AUSTRALIANS should be talking about nuclear energy, says federal MP Anne Webster, who will push for a national forum on the topic.

The Member for Mallee says she will also look at bringing nuclear experts to the region to discuss the controversial energy source with local people, and she says that no electorate, including her own, should rule out the possibility of being home to nuclear facilities.

Dr Webster, who is now in Opposition following last month’s federal election — but has been promoted within the Coalition to be its assistant shadow minister for regional development — used her weekly column in Sunraysia Daily last weekend to say that “if we are serious about a greener future, we need to talk about nuclear energy”.

“It is my view that nuclear energy ought to be explored as an option for safe, clean and sustainable baseload energy for our nation,” Dr Webster wrote.

“If we are to charge to net zero emissions by 2050, nuclear power ought to be considered as a part of a technology-solution approach.”

Asked later by Sunraysia Daily whether she would accept a nuclear reactor or waste facility in her own electorate, Dr Webster said she thought Mallee would be an unlikely site, but she was not prepared to rule out the possibility.

“Mallee is full of renewables. We have 11 wind farms, we have 44 solar farms and we’ve got way more in the planning mix right now,” she said.

“If it means, however, that we have cleaner, greener and ultimately reliable baseload power with no emissions and the risks are addressed, then it seems to me that any electorate would consider it.”

Dr Webster said she was especially interested in so-called small modular reactors, or SMRs, which have become central to the nuclear debate in recent times, despite being in their technological infancy.

According to the International Atomic Energy Agency, there are about 70 designs for SMRs being developed around the world, but none has yet come to fruition.

Rolls-Royce is arguably leading the field and the British Government has been supportive of its plans to bolster the UK power grid with such reactors. Rolls-Royce says one of it SMRs would occupy a space equivalent to two soccer fields and would power about one million homes.

Dr Webster said discussions about using zero-emission nuclear energy to combat climate change would “not be a short conversation” but that “we have to begin down that track”.

She said work towards building SMRs was clearly well advanced and that they should not be discounted as energy sources.

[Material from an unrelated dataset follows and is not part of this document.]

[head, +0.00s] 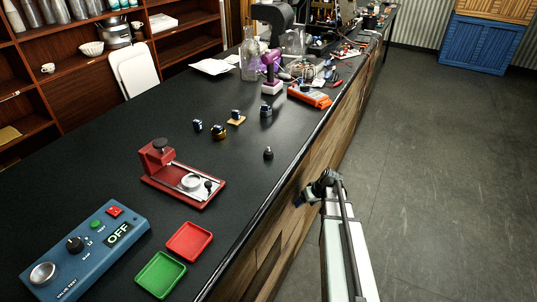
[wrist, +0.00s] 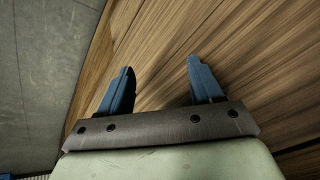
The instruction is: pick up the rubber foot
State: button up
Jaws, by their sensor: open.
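A small black knobbed piece (head: 268,153) stands alone on the dark counter near its right edge; it looks like the rubber foot, though it is too small to be sure. My gripper (head: 304,197) is beside the counter's wooden front, to the right of and apart from that piece. In the wrist view my gripper (wrist: 160,66) has its two blue fingers spread wide with nothing between them. Wood panelling fills the view beyond the fingers, and the small piece does not show there.
On the dark counter (head: 110,165) are a red press stand (head: 157,158), a blue control box (head: 60,262) reading OFF, a red tray (head: 189,241) and a green tray (head: 160,275). Several small parts (head: 218,131) lie further back, before a purple drill (head: 271,72) and an orange tool (head: 310,96).

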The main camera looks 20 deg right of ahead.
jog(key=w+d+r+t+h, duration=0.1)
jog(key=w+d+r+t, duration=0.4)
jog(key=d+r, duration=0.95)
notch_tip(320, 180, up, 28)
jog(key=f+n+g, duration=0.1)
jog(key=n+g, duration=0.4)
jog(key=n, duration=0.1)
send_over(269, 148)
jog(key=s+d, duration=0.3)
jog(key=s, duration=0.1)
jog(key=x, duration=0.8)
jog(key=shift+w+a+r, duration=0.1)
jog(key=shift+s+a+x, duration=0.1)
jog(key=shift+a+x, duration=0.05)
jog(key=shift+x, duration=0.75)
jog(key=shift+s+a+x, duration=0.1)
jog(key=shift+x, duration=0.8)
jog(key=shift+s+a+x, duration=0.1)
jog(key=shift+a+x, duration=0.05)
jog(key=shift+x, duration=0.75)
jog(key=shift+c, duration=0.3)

Australia has a longstanding ban on the use of nuclear energy, but the new leader of Dr Webster’s Nationals party, David Littleproud, believes SMR technologies should be explored. The Nationals also pressed a nuclear agenda within the Coalition in the last term of its government, although it was not strongly embraced by their Liberal Party partners.

“There are some us who believe this should have been on the table prior to the election as a legitimate issue that needed to at least be addressed,” Dr Webster said.

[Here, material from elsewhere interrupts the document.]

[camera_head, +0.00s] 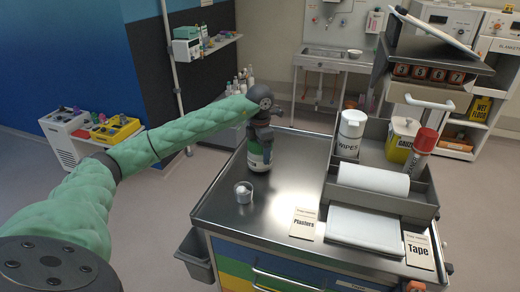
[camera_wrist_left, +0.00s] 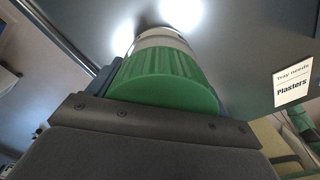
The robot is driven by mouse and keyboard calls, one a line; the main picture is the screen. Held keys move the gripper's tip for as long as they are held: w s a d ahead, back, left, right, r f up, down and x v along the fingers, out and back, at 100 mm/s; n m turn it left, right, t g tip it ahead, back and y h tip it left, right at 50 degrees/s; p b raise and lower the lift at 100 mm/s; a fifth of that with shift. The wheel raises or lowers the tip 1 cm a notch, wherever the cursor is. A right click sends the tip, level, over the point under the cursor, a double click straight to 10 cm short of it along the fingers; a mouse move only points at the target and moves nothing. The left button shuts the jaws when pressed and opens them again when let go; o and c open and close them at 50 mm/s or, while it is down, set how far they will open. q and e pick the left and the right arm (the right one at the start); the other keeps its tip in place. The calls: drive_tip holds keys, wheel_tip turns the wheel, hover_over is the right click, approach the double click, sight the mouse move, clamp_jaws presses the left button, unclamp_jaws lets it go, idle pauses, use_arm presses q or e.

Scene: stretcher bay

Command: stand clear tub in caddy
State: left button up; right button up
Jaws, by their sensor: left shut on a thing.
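My left gripper (camera_head: 262,122) is shut on a container with a ribbed green lid (camera_wrist_left: 165,82), above the left rear of the steel cart top (camera_head: 275,222). In the head view this container (camera_head: 259,156) is upright, with a pale label and green band; whether its base touches the top is unclear. A small clear tub (camera_head: 243,196) with white contents stands on the cart in front of it, apart from the gripper. The grey caddy (camera_head: 392,205) sits at the right of the cart. My right gripper is not in view.
A folded white cloth (camera_head: 365,229) lies in front, between Plasters (camera_head: 303,224) and Tape (camera_head: 418,251) cards. The cart's middle is clear.

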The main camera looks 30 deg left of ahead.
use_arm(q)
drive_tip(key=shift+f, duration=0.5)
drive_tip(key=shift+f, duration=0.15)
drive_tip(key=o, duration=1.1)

She said she would approach the Opposition’s spokesperson on climate change and energy, Ted O’Brien, to ask about the possibility of establishing a national nuclear-energy discussion forum, but she would also be happy to host local discussions in Mallee.

“I’m really keen to do that. I think it would be helpful to people to listen to the experts,” she said.

“We need to be able to take the emotion out of it and be practical about it.”